Fri, 25 Aug 2017
Morningstar analysts discuss three highly rated exchange-traded funds that could form the backbone of a portfolio.
Jeremy Glaser: Many investors are looking to simplify their portfolios. We asked Morningstar analysts to provide three low-cost ETFs that could form the backbone of a portfolio.
Adam McCullough: Vanguard Total Stock Market Index Fund, VTI, is an excellent option for investors looking for broadly diversified, market-cap-weighted exposure to the U.S. market. This fund only charges 4 basis points a year for nearly every U.S. stock. It owns 3,600 stocks, but its holdings skew toward the biggest names such as Apple, Amazon, and Microsoft because its holdings are market-cap-weighted. That said, this fund still holds about 7% of its portfolio in small-cap stocks and another 3% in micro-cap stocks. During the past decade through July 2017, this fund topped the U.S. large-cap blend category average by 1.7 percentage points each year with similar risk.
That being said, this is still an index fund and remains fully invested. So, it will feel the full brunt of a market downturn. In fact, during the financial crisis, this fund lost 55%, which is more than the average fund in the large-blend category lost over the same time period. That being said, owning the entire U.S. market for 4 basis points per year is a very attractive proposition, and this fund earns a Morningstar Analyst Rating of Gold.
Dan Sotiroff: Vanguard Total International Stock Market ETF is an excellent choice for investment outside of the U.S. It includes stocks from both developed and emerging markets, and its broad reach includes, large-, mid-, and small-cap stocks. Its market-cap-weighted approach effectively diversifies its holdings, and right now only about 8% of its holdings account for its top 10 holdings. Vanguard recently cut the expense ratio on this fund, and the ETF and Admiral shares classes both charge 11 basis points. These are among the lowest fees in the foreign large-blend category and should give this fund a durable edge over the long term.

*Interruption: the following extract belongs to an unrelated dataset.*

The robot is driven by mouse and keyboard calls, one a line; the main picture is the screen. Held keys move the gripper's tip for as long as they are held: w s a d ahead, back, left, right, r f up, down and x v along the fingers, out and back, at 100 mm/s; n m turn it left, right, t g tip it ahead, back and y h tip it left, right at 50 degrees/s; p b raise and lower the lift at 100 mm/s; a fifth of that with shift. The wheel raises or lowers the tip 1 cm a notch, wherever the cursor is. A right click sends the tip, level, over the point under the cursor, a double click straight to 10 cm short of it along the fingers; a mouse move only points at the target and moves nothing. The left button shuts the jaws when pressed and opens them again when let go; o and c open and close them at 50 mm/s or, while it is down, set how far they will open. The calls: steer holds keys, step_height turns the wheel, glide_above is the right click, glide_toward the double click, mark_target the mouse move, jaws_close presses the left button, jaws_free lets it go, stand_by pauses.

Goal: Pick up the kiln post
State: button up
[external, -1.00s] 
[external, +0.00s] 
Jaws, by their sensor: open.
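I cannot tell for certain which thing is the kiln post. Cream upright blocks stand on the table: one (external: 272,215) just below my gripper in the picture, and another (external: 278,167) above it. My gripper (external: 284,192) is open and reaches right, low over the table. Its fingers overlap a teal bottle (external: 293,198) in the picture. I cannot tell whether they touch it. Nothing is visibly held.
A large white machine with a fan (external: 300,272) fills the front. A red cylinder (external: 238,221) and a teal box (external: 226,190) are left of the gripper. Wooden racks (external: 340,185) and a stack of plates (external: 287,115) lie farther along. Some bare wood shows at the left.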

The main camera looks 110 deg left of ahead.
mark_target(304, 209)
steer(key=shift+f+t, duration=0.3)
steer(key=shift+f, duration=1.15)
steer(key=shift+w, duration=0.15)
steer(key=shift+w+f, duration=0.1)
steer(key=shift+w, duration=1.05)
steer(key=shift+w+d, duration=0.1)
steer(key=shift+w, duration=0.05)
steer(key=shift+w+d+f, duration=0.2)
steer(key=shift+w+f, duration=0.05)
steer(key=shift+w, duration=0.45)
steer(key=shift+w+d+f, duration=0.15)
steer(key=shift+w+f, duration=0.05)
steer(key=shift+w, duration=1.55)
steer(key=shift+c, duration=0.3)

Phillip Yoo: Vanguard Total Bond Market Fund is a good option for building a diversified portfolio, thanks to its low fees, low tracking error, and a conservative portfolio. The fund tracks the Bloomberg Barclays Aggregate Float Adjusted Index, which is market-cap-weighted, allowing the fund to keep its transaction costs low as it tilts toward the largest issues and bonds. Because it's cap-weighted, the debt issuance activities in the investment-grade space dictates the portfolio. As a result, the fund consists of about 45% in Treasury bonds, 20% in agency mortgage-backed securities, and the rest in investment-grade corporate bonds. The large allocation to government securities provides downside protection. For example, the fund returned about 5% during the '08 global financial crisis; meanwhile, the intermediate-term category peers lost about 20% on average.